Note: Currently, this project won't run on Windows (WSL works) because of shell scripts/executable js files.

Execute `npm install`, `npm run build` and `npm test` and you should be good to go.
You will need `protoc` installed and on your PATH.

- The plugin logic is written in Elm itself. To be executable via node, there is a index.js wrapper.

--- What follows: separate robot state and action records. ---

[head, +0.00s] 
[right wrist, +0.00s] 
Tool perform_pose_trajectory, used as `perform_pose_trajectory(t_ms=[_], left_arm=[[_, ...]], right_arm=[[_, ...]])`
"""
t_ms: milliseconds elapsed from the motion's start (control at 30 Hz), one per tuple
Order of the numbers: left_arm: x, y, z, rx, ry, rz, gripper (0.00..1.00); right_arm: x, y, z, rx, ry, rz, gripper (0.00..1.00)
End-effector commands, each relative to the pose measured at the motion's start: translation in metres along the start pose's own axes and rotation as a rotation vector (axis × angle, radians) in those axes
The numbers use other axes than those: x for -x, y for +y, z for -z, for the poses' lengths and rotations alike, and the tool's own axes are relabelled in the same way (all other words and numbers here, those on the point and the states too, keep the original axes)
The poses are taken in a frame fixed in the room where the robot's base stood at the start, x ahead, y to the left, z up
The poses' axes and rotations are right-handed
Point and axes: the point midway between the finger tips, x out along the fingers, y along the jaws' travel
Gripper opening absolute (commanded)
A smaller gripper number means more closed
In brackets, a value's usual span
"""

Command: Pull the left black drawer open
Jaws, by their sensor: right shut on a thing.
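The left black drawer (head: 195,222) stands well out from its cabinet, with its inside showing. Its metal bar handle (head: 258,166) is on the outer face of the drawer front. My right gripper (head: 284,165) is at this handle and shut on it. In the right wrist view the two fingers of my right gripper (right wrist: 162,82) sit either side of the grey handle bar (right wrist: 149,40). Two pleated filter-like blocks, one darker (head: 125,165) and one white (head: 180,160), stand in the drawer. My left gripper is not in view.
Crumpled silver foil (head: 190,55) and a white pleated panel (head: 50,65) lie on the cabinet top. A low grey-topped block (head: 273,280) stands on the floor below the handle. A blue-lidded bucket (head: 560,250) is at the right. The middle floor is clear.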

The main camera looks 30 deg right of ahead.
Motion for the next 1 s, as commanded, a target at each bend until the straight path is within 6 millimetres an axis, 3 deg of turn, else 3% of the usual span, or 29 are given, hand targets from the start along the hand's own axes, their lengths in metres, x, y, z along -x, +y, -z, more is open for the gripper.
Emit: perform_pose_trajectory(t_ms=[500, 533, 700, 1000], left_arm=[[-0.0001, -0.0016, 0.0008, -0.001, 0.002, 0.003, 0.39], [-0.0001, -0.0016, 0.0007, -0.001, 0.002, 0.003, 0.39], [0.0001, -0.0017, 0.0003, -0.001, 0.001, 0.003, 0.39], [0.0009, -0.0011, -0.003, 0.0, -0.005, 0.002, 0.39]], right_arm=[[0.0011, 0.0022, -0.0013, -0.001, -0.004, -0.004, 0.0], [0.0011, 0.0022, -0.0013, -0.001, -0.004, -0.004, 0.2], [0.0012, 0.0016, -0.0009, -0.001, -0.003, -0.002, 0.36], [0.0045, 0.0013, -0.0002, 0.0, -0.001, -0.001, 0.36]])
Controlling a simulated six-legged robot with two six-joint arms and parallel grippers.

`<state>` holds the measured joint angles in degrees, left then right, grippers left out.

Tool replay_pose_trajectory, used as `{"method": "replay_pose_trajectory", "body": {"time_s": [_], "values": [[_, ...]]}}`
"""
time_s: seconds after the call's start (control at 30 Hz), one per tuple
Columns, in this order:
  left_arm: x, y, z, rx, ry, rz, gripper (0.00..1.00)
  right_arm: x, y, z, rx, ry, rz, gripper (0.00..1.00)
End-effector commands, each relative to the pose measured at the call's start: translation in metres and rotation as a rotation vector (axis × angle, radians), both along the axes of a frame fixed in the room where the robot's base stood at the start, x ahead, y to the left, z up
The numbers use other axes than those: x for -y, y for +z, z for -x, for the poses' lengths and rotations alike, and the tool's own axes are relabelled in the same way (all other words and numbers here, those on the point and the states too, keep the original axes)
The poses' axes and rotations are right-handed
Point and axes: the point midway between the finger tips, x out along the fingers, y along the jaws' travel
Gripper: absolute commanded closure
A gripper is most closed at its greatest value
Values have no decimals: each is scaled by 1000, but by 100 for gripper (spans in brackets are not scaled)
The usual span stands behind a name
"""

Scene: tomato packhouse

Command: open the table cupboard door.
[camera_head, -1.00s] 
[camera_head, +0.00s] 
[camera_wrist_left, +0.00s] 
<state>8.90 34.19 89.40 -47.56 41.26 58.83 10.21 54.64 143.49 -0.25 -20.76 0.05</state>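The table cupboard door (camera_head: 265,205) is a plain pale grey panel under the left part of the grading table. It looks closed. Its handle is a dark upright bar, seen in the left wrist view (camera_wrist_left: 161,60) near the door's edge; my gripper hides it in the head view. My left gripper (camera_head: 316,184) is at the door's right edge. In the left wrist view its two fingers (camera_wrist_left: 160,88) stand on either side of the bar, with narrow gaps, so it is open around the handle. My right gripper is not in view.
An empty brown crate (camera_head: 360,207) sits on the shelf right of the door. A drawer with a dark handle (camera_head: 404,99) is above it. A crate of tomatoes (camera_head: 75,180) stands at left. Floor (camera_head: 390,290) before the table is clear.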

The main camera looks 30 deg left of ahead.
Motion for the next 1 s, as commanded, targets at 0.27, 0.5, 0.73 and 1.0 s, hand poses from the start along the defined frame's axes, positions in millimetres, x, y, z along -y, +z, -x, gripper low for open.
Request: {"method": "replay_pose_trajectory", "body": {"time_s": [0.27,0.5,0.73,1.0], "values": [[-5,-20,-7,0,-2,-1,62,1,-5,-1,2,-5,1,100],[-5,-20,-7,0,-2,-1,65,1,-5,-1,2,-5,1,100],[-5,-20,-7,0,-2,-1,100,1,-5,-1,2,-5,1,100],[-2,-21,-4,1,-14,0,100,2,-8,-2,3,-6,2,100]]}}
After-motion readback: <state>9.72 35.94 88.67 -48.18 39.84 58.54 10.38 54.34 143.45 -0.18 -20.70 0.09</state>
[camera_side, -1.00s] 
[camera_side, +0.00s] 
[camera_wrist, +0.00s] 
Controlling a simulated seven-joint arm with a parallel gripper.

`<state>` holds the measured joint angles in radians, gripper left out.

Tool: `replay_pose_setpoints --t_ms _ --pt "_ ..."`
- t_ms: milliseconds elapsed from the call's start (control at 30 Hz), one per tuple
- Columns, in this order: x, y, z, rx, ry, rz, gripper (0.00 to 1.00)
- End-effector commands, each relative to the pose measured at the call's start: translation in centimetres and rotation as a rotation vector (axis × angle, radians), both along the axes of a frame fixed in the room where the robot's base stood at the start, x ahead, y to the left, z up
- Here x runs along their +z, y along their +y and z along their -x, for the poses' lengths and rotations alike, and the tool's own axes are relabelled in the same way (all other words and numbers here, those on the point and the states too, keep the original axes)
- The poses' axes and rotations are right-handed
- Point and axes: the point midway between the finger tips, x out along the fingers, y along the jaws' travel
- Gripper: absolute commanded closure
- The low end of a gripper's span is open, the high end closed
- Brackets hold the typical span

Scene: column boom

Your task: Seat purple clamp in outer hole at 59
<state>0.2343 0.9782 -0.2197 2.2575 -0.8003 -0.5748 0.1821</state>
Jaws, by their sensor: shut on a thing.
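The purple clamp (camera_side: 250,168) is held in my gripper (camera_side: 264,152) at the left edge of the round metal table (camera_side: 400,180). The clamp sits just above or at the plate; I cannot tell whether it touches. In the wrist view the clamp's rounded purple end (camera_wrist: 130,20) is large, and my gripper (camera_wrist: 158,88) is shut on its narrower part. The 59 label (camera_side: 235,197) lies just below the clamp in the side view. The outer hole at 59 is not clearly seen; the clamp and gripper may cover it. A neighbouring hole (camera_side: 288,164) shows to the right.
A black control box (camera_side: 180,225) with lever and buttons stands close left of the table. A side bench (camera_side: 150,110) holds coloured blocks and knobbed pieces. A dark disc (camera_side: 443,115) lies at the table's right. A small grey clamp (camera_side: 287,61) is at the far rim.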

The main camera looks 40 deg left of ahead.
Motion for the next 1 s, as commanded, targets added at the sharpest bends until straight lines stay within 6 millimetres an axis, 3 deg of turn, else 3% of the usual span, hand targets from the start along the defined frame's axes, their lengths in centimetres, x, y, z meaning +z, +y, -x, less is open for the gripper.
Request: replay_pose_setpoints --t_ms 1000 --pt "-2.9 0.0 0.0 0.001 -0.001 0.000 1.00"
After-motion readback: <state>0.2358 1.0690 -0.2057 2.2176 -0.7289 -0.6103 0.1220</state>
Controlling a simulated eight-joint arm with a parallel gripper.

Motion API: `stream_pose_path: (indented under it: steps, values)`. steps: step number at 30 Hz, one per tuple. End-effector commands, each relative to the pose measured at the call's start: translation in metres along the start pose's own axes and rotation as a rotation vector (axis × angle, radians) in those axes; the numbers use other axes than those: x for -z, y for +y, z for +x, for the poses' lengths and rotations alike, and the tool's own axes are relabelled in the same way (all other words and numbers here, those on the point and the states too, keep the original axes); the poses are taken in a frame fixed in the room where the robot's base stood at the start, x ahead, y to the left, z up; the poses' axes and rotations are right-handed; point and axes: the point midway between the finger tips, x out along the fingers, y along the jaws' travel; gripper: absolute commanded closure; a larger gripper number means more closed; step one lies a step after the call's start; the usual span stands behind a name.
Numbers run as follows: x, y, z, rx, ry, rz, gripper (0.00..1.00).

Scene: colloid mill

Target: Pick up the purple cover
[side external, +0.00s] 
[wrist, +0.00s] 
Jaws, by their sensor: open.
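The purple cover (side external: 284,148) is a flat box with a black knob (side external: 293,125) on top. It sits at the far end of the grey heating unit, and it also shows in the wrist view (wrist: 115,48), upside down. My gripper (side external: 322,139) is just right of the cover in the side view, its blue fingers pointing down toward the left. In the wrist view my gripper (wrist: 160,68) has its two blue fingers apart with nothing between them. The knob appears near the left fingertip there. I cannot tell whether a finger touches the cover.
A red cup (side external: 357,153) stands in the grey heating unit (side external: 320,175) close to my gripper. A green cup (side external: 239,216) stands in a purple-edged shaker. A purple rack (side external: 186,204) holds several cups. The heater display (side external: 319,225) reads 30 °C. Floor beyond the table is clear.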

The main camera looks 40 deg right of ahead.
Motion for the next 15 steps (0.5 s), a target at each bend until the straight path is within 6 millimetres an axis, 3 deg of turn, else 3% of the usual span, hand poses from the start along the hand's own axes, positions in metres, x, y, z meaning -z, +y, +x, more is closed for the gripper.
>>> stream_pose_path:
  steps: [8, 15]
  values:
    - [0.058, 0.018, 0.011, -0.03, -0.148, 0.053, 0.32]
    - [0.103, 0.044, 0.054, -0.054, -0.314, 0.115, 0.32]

It converts the incoming bytes to base64, because there currently is no way to directly send the type `Bytes` through a port.
- Main.elm essentially wires up the binding to JS: A request is received through a port, gets decoded, processed and then sent through another port.
- For decoding the protoc request, it uses "itself", meaning that upgrading protoc versions should be done by running the plugin against the new `include` files from protoc to generate the new encoders/decoders (use the `upgrade.sh` script).
- A `Mapper` converts the request into a convenient internal structure
- A `Generator` then uses this internal structure to build an Elm AST
which is then pretty-printed to a file.

Run `build.sh` to build the elm code into `index.min.js` (which is imported by the entrypoint `index.js`).

To analyse the protoc requests, there are `debug.js`, `DebugMain` and `build_debug.sh` files. Run `build_debug.sh`, then use `debug.js` in place of `index.js` when running `protoc`. This should dump the deserialized request into `debug.log`. You can then put this into the Elm repl for example or use it as input for tests.